South Africa’s post-apartheid Truth and Reconciliation Commission or the hard-hitting but largely suppressed report of President Johnson’s 1968 National Advisory Commission on Civil Disorders (the “Kerner Commission”) might serve as models help us root out the causes and address underlying interracial concerns from both sides’ perspectives.

Realities like white privilege, black-on-black crime and “Stop-and-Frisk” police profiling practices should be included. So should the poverty and politics that preserve white privilege and prevent equality.

The late Senator Robert F. Kennedy’s pilot Bedford-Stuyvesant Restoration Corporation in Brooklyn marshaled outside resources to remedy institutional racism by enhancing housing, employment and education in one pilot place, dispelling stereotypes and reducing crime. Our “national conversation” could assess that effort, refine it, and replicate it in several key areas.

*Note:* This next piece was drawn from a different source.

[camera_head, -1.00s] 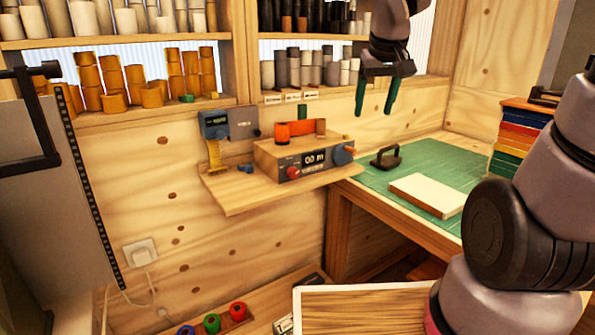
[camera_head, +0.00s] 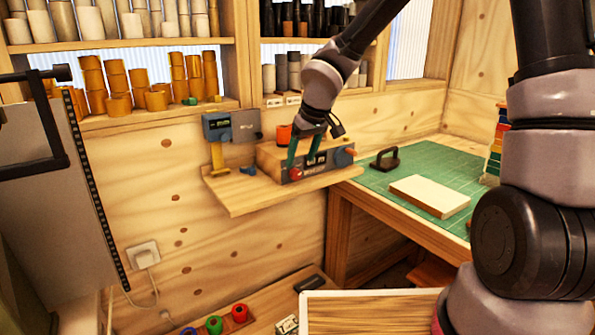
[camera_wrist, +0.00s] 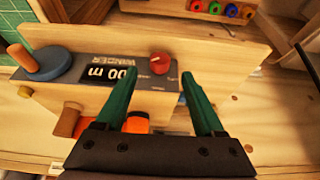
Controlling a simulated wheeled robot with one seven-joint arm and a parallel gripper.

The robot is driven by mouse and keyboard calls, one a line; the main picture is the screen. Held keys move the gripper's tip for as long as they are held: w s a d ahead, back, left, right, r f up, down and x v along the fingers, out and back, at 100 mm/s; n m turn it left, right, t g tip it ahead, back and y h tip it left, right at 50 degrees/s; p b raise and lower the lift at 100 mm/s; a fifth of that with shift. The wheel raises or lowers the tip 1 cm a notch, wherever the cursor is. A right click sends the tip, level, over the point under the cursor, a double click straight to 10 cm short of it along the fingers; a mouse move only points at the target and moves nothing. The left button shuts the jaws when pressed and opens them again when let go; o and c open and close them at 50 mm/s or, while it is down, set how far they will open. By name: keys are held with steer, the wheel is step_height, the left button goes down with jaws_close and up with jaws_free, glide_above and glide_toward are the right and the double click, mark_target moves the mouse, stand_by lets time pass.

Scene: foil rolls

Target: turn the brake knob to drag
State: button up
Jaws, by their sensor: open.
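The winder (camera_head: 320,172) is a wooden box with a dark front panel and a lit display on a wall shelf. A red knob (camera_head: 296,174), which looks like the brake knob, sits left of the display in the head view. My gripper (camera_head: 301,164) is open and empty at the panel, its green fingers partly covering it. In the wrist view the red knob (camera_wrist: 160,63) lies between and just beyond the spread fingertips (camera_wrist: 158,74). I see no contact. The knob's pointer and drag marking are too small to read.
A blue crank disc with an orange handle (camera_head: 345,157) is at the panel's right end. An orange roll (camera_head: 284,134) sits on top of the winder. A blue-grey gauge (camera_head: 230,127) stands left. A green mat (camera_head: 430,170) with a pale block (camera_head: 430,196) is at the right.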

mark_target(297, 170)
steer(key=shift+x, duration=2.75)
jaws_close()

Dr. King fifty years ago set forth a dream at the Lincoln Memorial. But in front of The Great Emancipator, whose Second Inaugural Address like Mr. Obama’s recent remarks, appealed to “the better angels of our nature,” Dr. King called for economic justice in America, which he called “the cashing of a check” and the redemption of a “promissory note” inherent in the Declaration of Independence and United States Constitution.

It’s time to pay up – not in dollars but in commitment to a long-term “national conversation” in many parts of the nation to bridge the racial divide, root out the causes of conflict, and solve them so that the word and not the gun becomes the tool of choice before the next crisis occurs.